**Provided material:**

--------------------

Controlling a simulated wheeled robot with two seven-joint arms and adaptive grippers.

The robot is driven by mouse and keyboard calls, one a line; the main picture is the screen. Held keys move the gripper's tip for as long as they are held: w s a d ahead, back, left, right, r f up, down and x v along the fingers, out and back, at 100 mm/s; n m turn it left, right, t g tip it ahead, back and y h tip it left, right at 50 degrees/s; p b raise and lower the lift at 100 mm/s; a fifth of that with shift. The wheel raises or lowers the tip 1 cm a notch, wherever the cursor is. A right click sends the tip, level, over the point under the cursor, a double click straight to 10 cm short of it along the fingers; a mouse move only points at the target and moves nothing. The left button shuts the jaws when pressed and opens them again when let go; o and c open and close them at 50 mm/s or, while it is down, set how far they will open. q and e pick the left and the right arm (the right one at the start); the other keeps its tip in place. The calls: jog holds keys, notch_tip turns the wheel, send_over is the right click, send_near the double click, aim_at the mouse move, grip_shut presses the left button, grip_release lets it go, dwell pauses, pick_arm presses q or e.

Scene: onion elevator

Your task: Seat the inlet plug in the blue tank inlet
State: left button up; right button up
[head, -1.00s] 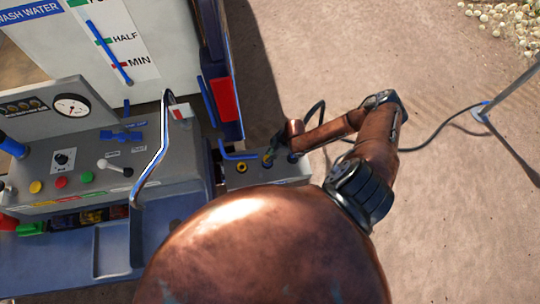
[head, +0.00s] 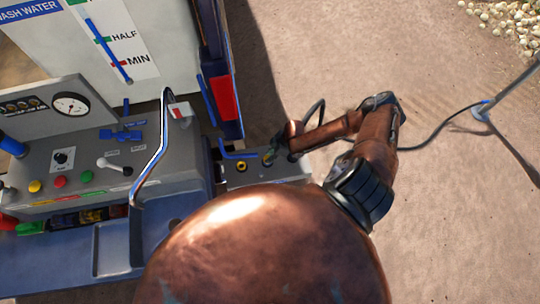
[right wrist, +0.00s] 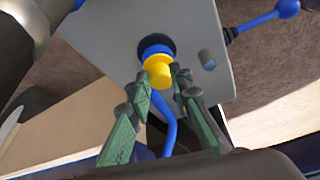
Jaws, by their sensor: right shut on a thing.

--------------------

**Problem requirements:** Reproduce the data above in full, exactly as it is, with the pictures left out.

**Written response:**
Controlling a simulated wheeled robot with two seven-joint arms and adaptive grippers.

The robot is driven by mouse and keyboard calls, one a line; the main picture is the screen. Held keys move the gripper's tip for as long as they are held: w s a d ahead, back, left, right, r f up, down and x v along the fingers, out and back, at 100 mm/s; n m turn it left, right, t g tip it ahead, back and y h tip it left, right at 50 degrees/s; p b raise and lower the lift at 100 mm/s; a fifth of that with shift. The wheel raises or lowers the tip 1 cm a notch, wherever the cursor is. A right click sends the tip, level, over the point under the cursor, a double click straight to 10 cm short of it along the fingers; a mouse move only points at the target and moves nothing. The left button shuts the jaws when pressed and opens them again when let go; o and c open and close them at 50 mm/s or, while it is down, set how far they will open. q and e pick the left and the right arm (the right one at the start); the other keeps its tip in place. The calls: jog holds keys, notch_tip turns the wheel, send_over is the right click, send_near the double click, aim_at the mouse move, grip_shut presses the left button, grip_release lets it go, dwell pauses, pick_arm presses q or e.

Scene: onion elevator

Your task: Seat the inlet plug in the blue tank inlet
State: left button up; right button up
[head, -1.00s] 
[head, +0.00s] 
[right wrist, +0.00s] 
Jaws, by their sensor: right shut on a thing.

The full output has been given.